While this logic may have been easy to hear when Miami was doing the stomping, it applies no less in the second game of the season … even to an opponent the Mavs should come to view as inferior.

You can say this team has looked slow, out of synch, or rusty. You can say they've looked old. None of this is untrue; how can it be when Dirk himself said it? But it's unfair to condemn them completely based on the miniscule sample size we've been handed.

And then there is this: Dallas is 0-2 for the first time since 2006-07. Yes, that team was coming off a Finals appearance, too. And yes, that team ended up winning 67 games.

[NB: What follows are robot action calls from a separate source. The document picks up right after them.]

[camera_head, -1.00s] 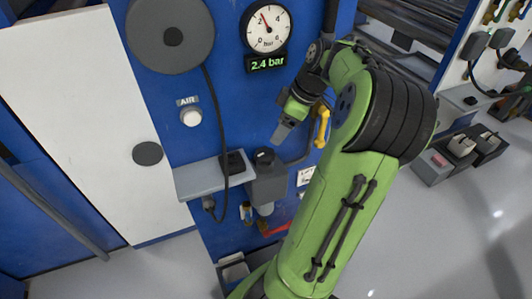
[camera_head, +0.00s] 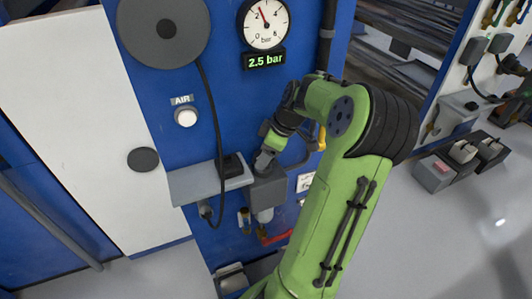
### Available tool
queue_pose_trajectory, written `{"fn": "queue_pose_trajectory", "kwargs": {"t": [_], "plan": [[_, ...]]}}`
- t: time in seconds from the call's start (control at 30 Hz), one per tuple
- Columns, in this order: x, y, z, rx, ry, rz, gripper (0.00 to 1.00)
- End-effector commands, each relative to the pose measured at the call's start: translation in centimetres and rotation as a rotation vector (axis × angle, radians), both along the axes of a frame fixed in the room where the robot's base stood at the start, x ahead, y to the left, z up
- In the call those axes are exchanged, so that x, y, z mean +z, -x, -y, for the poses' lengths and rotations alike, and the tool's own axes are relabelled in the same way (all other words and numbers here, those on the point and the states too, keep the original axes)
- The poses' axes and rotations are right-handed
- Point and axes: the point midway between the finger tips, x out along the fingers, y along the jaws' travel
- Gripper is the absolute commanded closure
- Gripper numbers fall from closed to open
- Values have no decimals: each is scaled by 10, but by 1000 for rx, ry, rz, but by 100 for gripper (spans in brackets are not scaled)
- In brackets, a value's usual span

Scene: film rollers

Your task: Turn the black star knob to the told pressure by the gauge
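The round white gauge (camera_head: 264,24) is on the blue panel at the top, its red needle pointing up and slightly left, near the 2. The display below it (camera_head: 264,60) reads 2.5 bar in green. The grey regulator body (camera_head: 268,190) is mounted lower on the panel, with a clear bowl under it. My gripper (camera_head: 264,162) is pointed down at the top of the regulator, where the black star knob sits. The fingers cover the knob, so I cannot tell whether they are around it or whether they are shut on it.
A grey shelf (camera_head: 205,182) with a black block juts out left of the regulator. A black cable hangs from the large grey disc (camera_head: 165,28) past the shelf. The white AIR button (camera_head: 186,117) is up left. A yellow part (camera_head: 321,138) is close right of my wrist.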

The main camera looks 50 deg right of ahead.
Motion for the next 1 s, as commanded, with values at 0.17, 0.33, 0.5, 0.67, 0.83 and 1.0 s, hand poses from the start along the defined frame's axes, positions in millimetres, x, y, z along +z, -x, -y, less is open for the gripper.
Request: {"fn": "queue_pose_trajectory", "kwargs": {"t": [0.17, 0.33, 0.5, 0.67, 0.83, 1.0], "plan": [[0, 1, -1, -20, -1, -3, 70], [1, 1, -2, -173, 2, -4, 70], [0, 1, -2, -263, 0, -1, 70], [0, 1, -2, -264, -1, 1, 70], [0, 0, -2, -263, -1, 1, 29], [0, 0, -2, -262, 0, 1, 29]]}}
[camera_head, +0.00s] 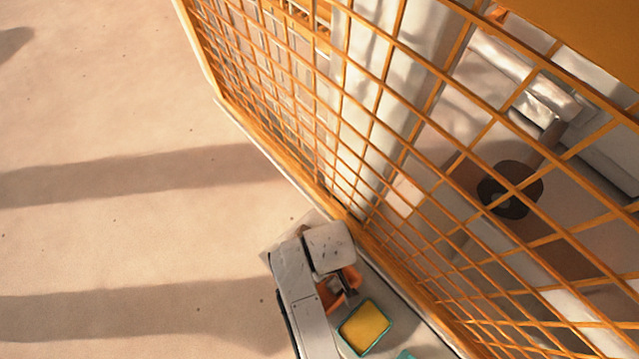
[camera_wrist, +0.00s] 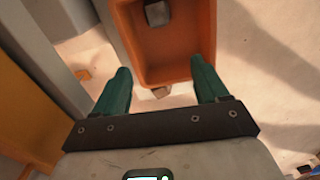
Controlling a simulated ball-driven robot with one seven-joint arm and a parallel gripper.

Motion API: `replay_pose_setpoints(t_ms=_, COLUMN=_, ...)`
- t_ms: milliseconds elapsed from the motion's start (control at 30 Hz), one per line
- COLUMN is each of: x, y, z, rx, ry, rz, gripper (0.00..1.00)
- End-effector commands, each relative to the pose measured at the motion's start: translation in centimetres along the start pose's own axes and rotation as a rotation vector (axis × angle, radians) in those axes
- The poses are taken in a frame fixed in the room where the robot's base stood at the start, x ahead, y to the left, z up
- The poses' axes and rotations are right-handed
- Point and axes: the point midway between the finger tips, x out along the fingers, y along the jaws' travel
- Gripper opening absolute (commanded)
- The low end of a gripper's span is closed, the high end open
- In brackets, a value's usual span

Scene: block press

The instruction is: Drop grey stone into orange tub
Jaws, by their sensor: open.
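The orange tub (camera_wrist: 205,38) is in the upper middle of the wrist view, its near wall just beyond my fingertips. A grey block (camera_wrist: 157,13), which looks like the grey stone, sits inside the tub towards its far end. My gripper (camera_wrist: 160,65) has two green fingers spread wide with nothing held between them. A small pale piece (camera_wrist: 160,92) shows below the tub's near edge, between the fingers; I cannot tell what it is. In the head view my arm partly hides the orange tub (camera_head: 352,276).
A green-rimmed tray with a yellow inside (camera_head: 365,327) stands beside my arm in the head view. A tall orange lattice (camera_head: 400,150) runs close along the right. The sandy floor to the left (camera_head: 110,120) is clear.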

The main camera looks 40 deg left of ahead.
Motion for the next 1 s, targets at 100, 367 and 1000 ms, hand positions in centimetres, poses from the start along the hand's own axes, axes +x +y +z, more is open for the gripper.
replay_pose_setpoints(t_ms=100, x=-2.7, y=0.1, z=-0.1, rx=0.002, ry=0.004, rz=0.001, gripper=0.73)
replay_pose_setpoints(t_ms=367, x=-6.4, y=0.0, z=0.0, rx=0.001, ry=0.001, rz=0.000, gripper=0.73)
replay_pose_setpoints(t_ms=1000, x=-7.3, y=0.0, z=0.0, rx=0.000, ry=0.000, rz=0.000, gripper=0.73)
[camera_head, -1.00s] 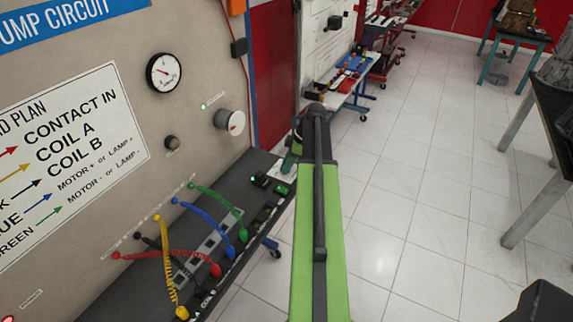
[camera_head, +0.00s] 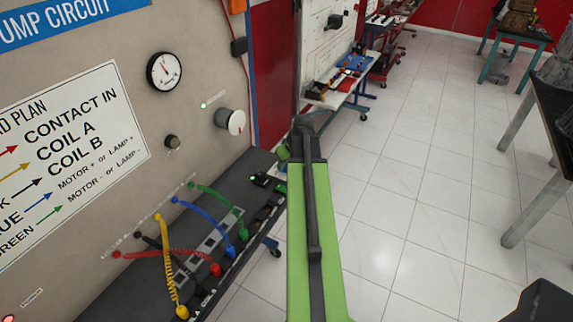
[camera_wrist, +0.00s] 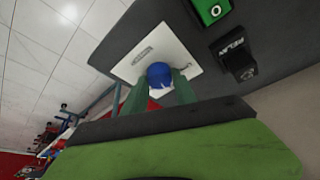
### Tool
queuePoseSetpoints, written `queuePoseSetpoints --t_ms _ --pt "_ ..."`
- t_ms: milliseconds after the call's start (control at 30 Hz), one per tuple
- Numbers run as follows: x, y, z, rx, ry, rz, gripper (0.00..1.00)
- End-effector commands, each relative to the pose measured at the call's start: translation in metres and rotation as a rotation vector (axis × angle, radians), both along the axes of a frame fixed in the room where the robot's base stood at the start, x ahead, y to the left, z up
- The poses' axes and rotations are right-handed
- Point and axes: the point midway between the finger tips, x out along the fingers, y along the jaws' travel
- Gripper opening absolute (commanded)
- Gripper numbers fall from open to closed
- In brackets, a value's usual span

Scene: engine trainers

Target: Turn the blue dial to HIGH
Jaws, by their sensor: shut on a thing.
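The blue dial (camera_wrist: 159,75) shows in the wrist view, in front of a pale square plate (camera_wrist: 137,54) on a dark surface. The plate has small dark markings that I cannot read. My gripper (camera_wrist: 160,88) has its two green fingers on either side of the dial and is shut on it. The dial's pointer and exact setting cannot be made out. In the head view the dial and fingers are hidden behind my green arm.
A dark bench (camera_head: 130,270) carries coloured leads and sockets below a panel with a round gauge (camera_head: 164,71) and a grey knob (camera_head: 230,120). In the wrist view, a green-faced block (camera_wrist: 212,10) and a black labelled block (camera_wrist: 236,58) sit near the plate.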

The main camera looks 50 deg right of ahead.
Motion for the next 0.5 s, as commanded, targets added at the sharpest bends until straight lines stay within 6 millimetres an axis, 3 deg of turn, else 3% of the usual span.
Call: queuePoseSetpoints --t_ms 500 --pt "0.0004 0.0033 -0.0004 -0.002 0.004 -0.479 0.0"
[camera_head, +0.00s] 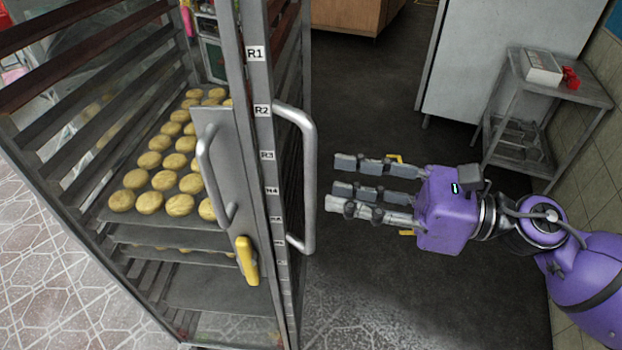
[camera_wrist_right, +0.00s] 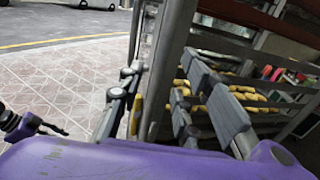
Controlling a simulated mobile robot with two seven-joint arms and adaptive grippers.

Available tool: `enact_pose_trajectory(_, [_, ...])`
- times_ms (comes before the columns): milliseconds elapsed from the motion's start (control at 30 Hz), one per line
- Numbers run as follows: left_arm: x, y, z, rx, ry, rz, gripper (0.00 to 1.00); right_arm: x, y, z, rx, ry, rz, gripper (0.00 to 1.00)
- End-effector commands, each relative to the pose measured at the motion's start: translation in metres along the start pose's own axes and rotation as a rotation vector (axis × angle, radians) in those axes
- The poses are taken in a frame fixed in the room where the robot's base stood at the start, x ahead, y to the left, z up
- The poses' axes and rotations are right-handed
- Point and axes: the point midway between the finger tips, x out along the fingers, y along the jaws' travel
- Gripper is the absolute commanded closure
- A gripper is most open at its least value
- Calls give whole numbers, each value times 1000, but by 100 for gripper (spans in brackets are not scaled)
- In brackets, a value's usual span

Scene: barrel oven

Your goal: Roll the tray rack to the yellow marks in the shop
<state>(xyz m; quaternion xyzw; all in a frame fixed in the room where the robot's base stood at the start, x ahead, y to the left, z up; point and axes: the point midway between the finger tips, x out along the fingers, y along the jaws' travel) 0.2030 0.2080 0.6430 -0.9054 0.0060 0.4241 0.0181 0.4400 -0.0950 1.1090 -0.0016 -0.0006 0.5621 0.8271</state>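The tray rack (camera_head: 262,150) is a tall metal frame at the left of the head view, with labels such as R1 and R2 down its near post. A tray of round golden pastries (camera_head: 158,180) sits in it. Its door edge carries two grey bar handles (camera_head: 308,185) and a yellow latch (camera_head: 246,261). My right gripper (camera_head: 340,185) is open and empty, its fingers pointing left, a little right of the nearer handle and apart from it in the head view. The rack also shows in the right wrist view (camera_wrist_right: 172,60). My left gripper is out of view.
Small yellow pieces (camera_head: 407,232) show beside my right gripper; I cannot tell whether they are floor marks. A metal side table (camera_head: 590,92) and a white cabinet (camera_head: 480,60) stand at the right. The dark floor (camera_head: 375,110) between is clear. A yellow line (camera_wrist_right: 60,41) crosses the floor.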

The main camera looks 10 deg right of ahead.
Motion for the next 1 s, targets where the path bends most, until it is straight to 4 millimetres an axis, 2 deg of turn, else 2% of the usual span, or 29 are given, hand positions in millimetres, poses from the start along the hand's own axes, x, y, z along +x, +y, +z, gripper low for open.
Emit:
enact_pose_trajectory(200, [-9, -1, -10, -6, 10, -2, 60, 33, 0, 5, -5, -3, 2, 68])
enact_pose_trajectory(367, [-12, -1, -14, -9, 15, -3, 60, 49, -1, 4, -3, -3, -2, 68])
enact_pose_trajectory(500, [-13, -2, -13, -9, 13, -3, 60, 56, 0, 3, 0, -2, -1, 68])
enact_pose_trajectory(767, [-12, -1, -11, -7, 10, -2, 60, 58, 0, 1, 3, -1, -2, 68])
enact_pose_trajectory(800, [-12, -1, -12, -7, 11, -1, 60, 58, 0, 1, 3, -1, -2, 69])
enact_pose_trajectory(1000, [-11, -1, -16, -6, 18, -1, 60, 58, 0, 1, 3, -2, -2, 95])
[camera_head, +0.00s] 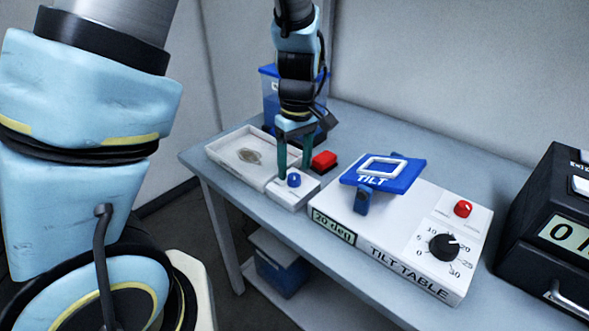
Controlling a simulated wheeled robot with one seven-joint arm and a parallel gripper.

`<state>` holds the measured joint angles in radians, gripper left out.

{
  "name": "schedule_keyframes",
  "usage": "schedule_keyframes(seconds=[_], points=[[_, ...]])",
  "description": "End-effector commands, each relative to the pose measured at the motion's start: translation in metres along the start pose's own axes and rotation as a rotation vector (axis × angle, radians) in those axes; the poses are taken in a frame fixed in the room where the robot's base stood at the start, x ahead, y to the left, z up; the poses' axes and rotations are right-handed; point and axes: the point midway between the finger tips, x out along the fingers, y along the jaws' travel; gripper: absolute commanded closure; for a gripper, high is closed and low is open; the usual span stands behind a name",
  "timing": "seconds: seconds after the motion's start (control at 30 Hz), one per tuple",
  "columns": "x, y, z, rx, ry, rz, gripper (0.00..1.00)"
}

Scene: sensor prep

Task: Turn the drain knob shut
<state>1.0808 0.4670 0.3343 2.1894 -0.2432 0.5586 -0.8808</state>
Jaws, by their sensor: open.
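A small blue knob (294,180) sits on a white block at the front right corner of a shallow white tray (226,161). It looks like the drain knob. Whether it is turned open or shut is too small to tell. My gripper (295,170) points down at the knob with its two dark green fingers apart. One finger is left of the knob and the other is right and a little behind it. I cannot tell whether either finger touches it. An oval grey-brown patch (250,156) shows on the tray floor.
A red block (324,160) is close to the right finger. The white tilt table (385,236) carries a blue tilt plate (407,178), a red knob (463,209) and a black dial (444,247). A black display box (553,230) stands far right. A blue bin (270,96) is behind my gripper.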

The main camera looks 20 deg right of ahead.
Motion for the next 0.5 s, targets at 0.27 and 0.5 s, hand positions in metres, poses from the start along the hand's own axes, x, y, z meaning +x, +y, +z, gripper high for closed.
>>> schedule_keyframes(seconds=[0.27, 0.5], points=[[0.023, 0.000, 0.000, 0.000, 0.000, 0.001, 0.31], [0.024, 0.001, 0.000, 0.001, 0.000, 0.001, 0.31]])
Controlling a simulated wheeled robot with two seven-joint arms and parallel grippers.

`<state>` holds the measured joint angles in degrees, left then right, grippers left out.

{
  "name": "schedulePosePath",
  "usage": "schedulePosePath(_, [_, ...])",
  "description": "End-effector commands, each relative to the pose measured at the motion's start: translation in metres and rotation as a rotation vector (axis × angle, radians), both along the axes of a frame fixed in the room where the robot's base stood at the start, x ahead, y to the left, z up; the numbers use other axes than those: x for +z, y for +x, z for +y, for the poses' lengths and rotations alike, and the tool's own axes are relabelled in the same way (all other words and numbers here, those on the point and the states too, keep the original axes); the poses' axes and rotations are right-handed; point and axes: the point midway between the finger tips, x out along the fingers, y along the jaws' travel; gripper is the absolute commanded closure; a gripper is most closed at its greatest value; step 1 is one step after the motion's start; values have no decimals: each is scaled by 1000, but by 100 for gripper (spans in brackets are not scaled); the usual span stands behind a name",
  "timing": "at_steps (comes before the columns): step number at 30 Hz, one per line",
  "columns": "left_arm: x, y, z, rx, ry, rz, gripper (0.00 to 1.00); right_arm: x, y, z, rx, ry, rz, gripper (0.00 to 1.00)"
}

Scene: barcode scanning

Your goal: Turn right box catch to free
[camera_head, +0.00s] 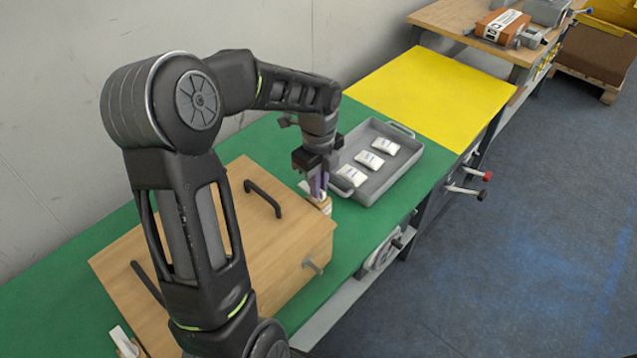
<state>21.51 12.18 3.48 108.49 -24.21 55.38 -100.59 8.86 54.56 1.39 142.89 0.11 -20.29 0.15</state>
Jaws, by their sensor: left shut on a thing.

Reason enough to not fully panic. Not FULLY.

So, look up to the banner, hold tight the memories of a season ago, and give this group 10-15 games to pull it together. If improvement hasn't become evident by that time, we'll hit the panic button with you and run screaming through the streets.

Until then, try not to look at out-of-town boxscores including Chandler or JJ Barea. There's no need to kick yourself in the nuts.

THE FINAL WORD: Boos and laughs. Appropriate and inappropriate.

When Sean Williams ended his energetic 11-minute run, he trotted to the bench and threw up. Oh, everyone laughed. But from team owner Mark Cuban especially, it looked fake, like whistling-past-the-graveyard laughter, like canned laughter, stage laughter.

There is really nothing especially funny about any of this, and for the rarest of times, we understood the boos of the crowd better than we did any other reaction to the effort of an 0-2 team that has fully earned that record.

"No one said it was going to be easy,'' Marion told, and that's true.

But no one said it was going to be so hard that it would make us lose our lunches, either.